Copy each line containing the word "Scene" from the records that follow, please.

______

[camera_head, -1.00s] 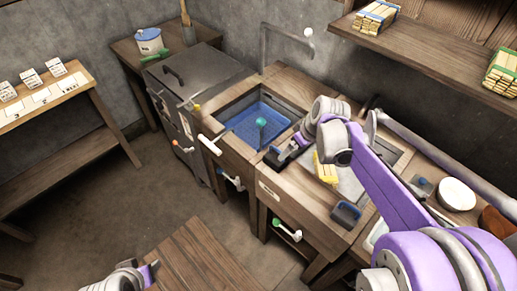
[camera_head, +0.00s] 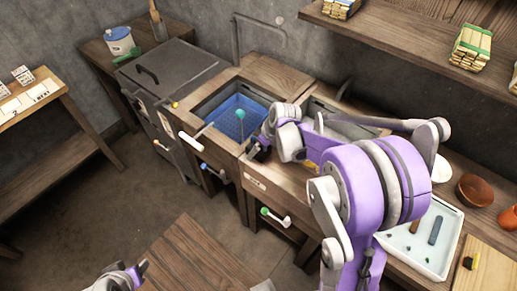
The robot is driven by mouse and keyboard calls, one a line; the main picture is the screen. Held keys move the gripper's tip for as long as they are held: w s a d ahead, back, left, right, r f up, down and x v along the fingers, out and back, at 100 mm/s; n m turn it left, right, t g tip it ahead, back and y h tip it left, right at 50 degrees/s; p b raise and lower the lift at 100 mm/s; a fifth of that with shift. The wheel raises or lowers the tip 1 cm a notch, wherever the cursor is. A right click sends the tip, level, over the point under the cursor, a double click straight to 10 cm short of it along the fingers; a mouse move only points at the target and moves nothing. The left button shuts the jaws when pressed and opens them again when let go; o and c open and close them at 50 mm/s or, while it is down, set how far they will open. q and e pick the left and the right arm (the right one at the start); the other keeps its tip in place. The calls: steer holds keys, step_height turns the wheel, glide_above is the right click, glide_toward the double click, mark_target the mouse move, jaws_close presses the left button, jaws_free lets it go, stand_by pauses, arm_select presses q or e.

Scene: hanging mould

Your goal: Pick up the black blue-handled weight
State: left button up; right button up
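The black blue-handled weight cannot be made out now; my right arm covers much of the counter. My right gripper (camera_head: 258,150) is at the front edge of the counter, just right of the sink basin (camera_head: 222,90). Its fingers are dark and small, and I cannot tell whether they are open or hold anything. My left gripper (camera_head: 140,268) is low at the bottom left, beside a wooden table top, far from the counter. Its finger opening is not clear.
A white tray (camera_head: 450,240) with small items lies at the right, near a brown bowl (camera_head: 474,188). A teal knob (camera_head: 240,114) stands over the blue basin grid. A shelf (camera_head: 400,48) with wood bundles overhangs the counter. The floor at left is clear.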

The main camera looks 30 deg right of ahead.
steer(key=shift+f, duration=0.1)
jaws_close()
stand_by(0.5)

______

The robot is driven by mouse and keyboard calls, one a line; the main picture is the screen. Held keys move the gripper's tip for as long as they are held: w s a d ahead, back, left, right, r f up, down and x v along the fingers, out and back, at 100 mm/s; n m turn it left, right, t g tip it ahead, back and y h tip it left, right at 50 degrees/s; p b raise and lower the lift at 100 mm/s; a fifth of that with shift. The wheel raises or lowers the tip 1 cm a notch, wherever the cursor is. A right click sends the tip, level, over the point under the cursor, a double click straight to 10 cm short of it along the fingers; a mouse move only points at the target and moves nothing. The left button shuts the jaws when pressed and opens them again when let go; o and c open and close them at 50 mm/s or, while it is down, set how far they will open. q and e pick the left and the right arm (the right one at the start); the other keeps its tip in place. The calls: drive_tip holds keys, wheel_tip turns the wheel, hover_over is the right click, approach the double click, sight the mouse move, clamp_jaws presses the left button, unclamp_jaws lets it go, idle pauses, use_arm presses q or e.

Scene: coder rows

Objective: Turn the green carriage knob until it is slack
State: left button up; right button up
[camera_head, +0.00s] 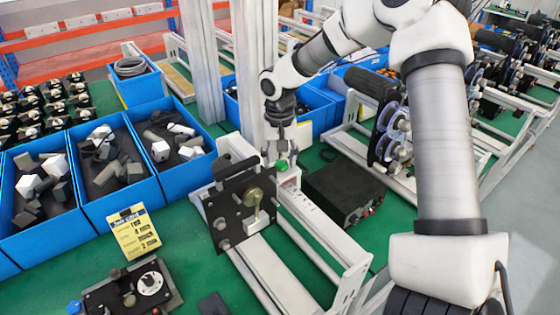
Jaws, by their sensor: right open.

______

* SOLUTION BELOW *
Scene: hanging mould
Scene: coder rows

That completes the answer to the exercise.